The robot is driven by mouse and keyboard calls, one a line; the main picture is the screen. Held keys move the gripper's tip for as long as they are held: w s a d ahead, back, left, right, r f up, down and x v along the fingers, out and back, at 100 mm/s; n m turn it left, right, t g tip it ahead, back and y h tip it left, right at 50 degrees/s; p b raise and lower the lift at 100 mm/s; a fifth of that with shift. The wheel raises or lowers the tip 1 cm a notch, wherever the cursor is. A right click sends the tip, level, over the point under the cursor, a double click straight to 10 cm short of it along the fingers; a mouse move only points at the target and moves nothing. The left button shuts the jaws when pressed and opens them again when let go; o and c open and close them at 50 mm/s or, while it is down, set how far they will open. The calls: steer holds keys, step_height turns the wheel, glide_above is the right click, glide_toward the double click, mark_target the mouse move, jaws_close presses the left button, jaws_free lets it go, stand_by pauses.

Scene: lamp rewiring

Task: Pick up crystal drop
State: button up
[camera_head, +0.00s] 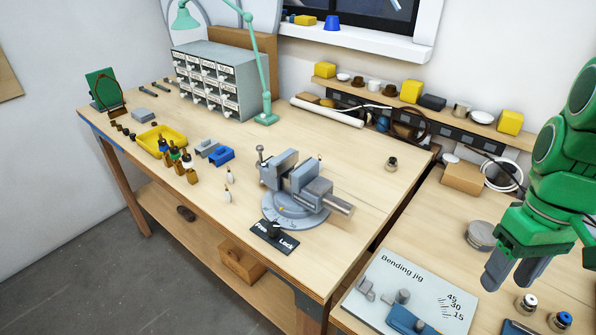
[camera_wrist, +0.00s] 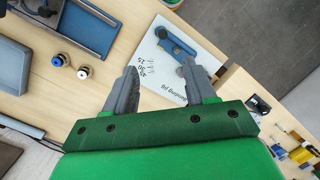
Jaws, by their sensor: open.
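Two small pale drop-shaped pieces, which look like crystal drops, stand on the wooden workbench (camera_head: 180,225) in the head view. One crystal drop (camera_head: 230,176) is slightly farther back; the other crystal drop (camera_head: 228,194) is nearer the front edge. Both are left of the grey vise (camera_head: 295,200). My gripper (camera_head: 512,278) is at the right of the head view, over the right-hand table and far from the drops. In the wrist view my gripper (camera_wrist: 160,70) has its two grey fingers apart with nothing held. I cannot make out the drops in the wrist view.
A bending jig board (camera_head: 425,290) lies below my gripper. A Free/Lock plate (camera_head: 274,236) sits before the vise. Blue blocks (camera_head: 221,155), a yellow tray (camera_head: 160,140) and several small bottles stand left of the drops. A teal lamp (camera_head: 265,115) stands behind.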

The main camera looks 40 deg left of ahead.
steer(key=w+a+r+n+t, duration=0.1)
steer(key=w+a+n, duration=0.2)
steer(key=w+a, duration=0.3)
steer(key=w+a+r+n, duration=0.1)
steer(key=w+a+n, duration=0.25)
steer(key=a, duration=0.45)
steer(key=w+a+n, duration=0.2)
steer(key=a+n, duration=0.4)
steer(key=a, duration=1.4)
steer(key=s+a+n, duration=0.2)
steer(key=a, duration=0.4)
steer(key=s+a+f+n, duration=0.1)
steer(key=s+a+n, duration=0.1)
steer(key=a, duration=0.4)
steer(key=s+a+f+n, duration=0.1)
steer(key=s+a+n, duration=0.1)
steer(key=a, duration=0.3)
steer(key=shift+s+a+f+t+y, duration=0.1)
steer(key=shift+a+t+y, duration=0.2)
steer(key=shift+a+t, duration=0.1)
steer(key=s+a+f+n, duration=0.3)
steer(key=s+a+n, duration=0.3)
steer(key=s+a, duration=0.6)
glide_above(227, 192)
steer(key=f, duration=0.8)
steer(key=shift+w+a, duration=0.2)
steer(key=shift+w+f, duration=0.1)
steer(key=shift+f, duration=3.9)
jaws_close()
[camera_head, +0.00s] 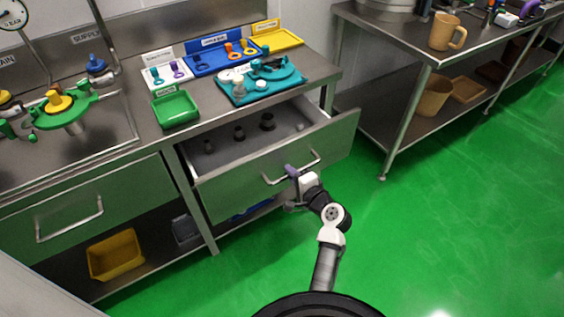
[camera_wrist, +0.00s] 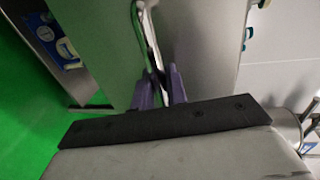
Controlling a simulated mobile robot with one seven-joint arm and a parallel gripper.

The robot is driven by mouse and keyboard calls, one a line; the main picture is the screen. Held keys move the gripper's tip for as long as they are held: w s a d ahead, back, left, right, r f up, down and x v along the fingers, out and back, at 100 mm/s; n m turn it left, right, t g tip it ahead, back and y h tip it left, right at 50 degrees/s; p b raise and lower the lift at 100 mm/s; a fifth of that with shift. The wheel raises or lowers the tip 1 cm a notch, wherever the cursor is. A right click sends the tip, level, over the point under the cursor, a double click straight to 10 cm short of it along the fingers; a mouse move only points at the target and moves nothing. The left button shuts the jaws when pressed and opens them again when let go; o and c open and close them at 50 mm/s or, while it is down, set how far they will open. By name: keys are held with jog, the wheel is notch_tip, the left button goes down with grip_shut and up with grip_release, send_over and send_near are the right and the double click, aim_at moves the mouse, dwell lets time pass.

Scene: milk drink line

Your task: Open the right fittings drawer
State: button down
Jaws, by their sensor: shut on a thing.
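The right fittings drawer (camera_head: 250,170) is pulled well out from under the counter in the head view. Several dark fittings (camera_head: 239,132) stand upright inside it. Its metal bar handle (camera_head: 312,158) is on the front panel. In the wrist view the purple fingers of my gripper (camera_wrist: 162,88) are shut on the handle (camera_wrist: 150,38), next to the drawer front.
The left drawer (camera_head: 90,205) is shut. A green tray (camera_head: 175,110), a blue tray (camera_head: 205,64) and a teal fixture (camera_head: 262,84) stand on the counter above. A steel table (camera_head: 405,40) stands at the right. Green floor (camera_head: 440,220) is clear at the right.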

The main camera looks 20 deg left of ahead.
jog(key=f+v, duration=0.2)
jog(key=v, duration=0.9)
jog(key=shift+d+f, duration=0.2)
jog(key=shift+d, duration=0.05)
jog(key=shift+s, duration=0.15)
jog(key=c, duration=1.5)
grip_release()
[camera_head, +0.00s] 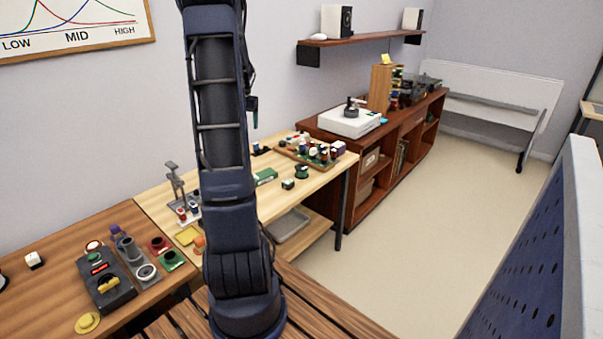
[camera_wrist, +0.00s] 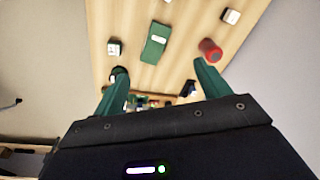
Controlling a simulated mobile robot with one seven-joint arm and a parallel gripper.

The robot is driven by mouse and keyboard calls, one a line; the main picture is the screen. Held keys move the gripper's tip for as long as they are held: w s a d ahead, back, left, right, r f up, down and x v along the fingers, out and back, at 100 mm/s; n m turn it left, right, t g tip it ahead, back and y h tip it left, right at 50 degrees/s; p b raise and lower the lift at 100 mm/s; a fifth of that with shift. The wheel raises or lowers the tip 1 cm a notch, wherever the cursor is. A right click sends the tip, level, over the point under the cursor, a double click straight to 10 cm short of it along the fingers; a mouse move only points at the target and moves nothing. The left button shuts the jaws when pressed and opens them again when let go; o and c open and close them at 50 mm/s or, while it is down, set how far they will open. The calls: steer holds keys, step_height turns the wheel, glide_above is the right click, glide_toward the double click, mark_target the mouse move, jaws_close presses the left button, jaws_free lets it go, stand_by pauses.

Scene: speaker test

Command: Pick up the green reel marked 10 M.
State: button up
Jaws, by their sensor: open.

GIVEN INSTRUCTION:
Tally the lines in the records above that contain the word "Pick", and give only that number.

FINAL ANSWER:
2